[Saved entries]
_ _ _ _
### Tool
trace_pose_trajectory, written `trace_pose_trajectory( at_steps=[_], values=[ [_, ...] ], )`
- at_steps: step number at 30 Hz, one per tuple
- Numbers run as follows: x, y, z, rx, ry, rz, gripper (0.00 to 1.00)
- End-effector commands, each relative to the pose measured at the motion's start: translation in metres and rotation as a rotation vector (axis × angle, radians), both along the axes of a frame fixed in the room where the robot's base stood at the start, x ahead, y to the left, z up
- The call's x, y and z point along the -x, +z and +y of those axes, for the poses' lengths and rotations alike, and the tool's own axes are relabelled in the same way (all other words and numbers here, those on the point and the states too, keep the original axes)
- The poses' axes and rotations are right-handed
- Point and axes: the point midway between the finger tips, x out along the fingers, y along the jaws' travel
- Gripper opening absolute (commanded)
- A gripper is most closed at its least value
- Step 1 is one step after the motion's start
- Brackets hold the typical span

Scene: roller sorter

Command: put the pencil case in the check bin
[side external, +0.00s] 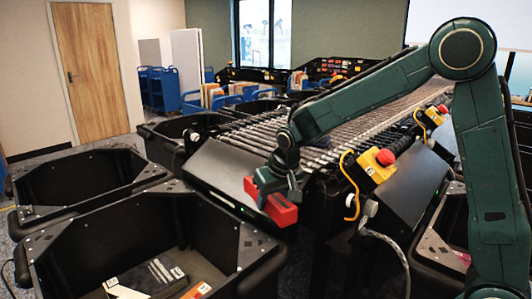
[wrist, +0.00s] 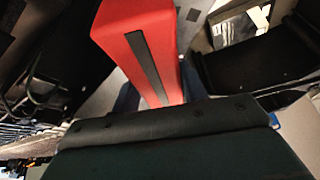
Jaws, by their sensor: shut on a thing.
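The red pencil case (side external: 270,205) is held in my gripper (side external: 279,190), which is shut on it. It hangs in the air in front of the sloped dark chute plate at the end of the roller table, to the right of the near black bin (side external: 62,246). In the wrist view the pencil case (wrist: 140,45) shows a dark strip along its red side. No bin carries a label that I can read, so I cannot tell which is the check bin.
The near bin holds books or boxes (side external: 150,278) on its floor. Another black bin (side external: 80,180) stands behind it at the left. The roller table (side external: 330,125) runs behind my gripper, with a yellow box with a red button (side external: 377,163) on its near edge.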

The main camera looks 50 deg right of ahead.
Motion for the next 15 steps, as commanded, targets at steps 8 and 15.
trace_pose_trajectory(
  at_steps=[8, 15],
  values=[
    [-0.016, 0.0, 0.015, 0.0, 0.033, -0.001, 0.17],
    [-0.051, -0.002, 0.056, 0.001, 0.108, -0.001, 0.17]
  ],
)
_ _ _ _
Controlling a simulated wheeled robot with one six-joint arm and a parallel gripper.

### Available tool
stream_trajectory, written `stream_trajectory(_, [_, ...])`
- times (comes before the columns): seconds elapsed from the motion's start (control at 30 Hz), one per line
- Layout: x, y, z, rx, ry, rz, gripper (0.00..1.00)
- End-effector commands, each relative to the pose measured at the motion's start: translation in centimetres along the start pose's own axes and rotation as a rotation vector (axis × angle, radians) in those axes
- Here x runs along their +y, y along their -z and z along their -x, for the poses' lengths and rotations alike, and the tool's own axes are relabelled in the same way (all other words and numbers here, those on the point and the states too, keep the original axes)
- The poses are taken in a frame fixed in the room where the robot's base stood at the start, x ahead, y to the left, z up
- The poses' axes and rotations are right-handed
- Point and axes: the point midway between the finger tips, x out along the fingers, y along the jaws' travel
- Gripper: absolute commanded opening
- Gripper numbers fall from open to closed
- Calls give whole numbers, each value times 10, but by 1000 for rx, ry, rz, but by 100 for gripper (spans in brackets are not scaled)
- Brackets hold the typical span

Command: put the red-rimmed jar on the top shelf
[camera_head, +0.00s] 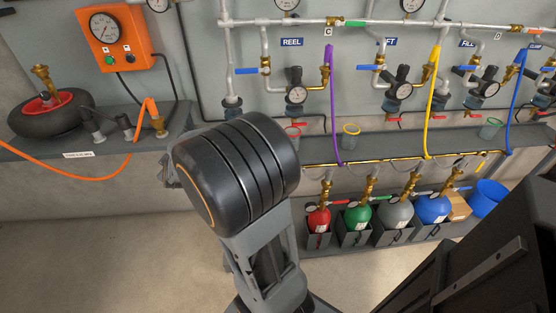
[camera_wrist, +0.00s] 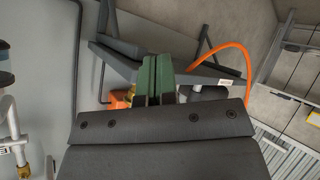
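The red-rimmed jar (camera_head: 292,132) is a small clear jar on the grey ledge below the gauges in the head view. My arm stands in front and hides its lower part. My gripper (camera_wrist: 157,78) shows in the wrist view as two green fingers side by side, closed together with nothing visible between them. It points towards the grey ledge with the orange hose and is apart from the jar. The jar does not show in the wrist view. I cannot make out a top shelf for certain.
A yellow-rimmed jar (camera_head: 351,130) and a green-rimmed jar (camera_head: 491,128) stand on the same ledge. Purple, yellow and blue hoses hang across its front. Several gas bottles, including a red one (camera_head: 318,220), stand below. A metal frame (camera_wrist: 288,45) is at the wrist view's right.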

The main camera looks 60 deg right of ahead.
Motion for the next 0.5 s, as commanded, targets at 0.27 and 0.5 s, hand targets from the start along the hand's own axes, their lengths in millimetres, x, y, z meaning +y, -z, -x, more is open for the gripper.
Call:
_ _ _ _
Using the data above, which lines fall from the one with "- Gripper opening absolute (commanded)" through the one with "The main camera looks 50 deg right of ahead."? Repeat them exactly, ends included, minus any pictures.

▶ [Solution to the exercise]:
- Gripper opening absolute (commanded)
- A gripper is most closed at its least value
- Step 1 is one step after the motion's start
- Brackets hold the typical span

Scene: roller sorter

Command: put the pencil case in the check bin
[side external, +0.00s] 
[wrist, +0.00s] 
Jaws, by their sensor: shut on a thing.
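The red pencil case (side external: 270,205) is held in my gripper (side external: 279,190), which is shut on it. It hangs in the air in front of the sloped dark chute plate at the end of the roller table, to the right of the near black bin (side external: 62,246). In the wrist view the pencil case (wrist: 140,45) shows a dark strip along its red side. No bin carries a label that I can read, so I cannot tell which is the check bin.
The near bin holds books or boxes (side external: 150,278) on its floor. Another black bin (side external: 80,180) stands behind it at the left. The roller table (side external: 330,125) runs behind my gripper, with a yellow box with a red button (side external: 377,163) on its near edge.

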The main camera looks 50 deg right of ahead.

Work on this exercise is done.